[Supplied information]
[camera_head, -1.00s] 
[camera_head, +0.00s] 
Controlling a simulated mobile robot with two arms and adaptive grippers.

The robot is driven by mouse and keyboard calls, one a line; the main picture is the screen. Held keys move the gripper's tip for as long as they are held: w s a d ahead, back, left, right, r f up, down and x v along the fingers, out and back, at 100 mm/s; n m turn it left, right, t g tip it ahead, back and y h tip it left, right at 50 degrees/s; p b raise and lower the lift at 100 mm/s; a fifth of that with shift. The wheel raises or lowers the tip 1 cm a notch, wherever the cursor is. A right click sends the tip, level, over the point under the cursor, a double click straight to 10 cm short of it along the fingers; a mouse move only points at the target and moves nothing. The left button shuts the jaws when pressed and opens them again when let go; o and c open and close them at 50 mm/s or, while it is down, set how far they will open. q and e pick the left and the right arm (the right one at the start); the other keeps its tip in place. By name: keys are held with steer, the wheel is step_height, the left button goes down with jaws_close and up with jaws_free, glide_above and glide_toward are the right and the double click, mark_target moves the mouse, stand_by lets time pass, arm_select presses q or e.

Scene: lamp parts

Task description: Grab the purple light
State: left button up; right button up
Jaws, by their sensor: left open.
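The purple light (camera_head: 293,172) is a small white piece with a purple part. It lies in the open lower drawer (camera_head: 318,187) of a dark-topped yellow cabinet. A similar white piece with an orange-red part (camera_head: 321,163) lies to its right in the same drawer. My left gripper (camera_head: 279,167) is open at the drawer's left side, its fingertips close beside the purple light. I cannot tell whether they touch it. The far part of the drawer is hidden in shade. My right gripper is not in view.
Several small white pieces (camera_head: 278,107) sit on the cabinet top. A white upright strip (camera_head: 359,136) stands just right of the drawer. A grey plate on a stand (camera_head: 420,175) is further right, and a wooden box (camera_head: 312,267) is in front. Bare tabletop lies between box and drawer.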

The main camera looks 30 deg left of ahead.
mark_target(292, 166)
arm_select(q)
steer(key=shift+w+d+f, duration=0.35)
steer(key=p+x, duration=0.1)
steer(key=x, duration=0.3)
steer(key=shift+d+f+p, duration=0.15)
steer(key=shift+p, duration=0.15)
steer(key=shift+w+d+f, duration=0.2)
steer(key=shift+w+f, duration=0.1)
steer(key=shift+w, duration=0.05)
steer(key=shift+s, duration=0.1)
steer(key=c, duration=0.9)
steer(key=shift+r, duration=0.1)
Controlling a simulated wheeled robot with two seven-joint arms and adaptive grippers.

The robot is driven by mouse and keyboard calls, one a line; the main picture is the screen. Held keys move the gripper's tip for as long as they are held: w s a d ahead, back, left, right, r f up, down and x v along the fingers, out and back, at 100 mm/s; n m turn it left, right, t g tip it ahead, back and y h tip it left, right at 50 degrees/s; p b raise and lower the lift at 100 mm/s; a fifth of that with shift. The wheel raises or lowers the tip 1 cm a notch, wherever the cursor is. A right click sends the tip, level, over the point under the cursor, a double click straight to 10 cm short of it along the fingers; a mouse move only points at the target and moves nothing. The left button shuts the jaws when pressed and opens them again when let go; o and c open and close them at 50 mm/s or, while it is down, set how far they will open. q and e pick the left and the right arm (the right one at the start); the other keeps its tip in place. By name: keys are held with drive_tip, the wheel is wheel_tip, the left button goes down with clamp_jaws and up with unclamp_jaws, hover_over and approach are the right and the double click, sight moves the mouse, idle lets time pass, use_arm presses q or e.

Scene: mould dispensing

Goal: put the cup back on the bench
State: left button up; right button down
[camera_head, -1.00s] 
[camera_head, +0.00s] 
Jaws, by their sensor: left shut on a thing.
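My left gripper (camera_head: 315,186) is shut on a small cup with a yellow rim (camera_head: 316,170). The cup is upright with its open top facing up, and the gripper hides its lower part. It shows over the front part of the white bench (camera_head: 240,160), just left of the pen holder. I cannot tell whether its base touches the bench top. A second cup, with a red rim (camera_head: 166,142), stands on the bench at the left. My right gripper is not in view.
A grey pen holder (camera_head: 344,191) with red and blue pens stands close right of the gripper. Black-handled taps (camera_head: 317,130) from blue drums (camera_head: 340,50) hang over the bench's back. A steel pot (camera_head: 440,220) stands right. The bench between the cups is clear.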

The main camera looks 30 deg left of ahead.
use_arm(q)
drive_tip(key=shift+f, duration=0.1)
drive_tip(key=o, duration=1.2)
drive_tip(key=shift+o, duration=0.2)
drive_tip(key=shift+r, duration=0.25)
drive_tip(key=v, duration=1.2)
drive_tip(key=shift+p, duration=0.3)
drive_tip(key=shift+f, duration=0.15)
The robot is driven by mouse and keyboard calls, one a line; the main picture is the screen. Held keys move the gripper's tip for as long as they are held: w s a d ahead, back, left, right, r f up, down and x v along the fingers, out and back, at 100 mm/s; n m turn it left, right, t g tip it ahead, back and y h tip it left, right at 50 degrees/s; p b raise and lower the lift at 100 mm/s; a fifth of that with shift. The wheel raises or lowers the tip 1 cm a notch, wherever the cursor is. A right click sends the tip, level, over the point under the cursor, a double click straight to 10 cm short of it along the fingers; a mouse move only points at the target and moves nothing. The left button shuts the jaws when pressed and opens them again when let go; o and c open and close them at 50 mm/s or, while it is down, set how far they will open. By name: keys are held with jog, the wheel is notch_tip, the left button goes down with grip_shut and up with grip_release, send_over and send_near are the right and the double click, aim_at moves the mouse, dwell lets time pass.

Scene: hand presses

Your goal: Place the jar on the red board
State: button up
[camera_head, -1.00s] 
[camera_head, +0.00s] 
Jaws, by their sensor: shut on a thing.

[Stated goal]
Repeat only the stretch of lines that begins at the line containing "State: button up" and ends at the last line above, both included.

[Answer to the exercise]
State: button up
[camera_head, -1.00s] 
[camera_head, +0.00s] 
Jaws, by their sensor: shut on a thing.

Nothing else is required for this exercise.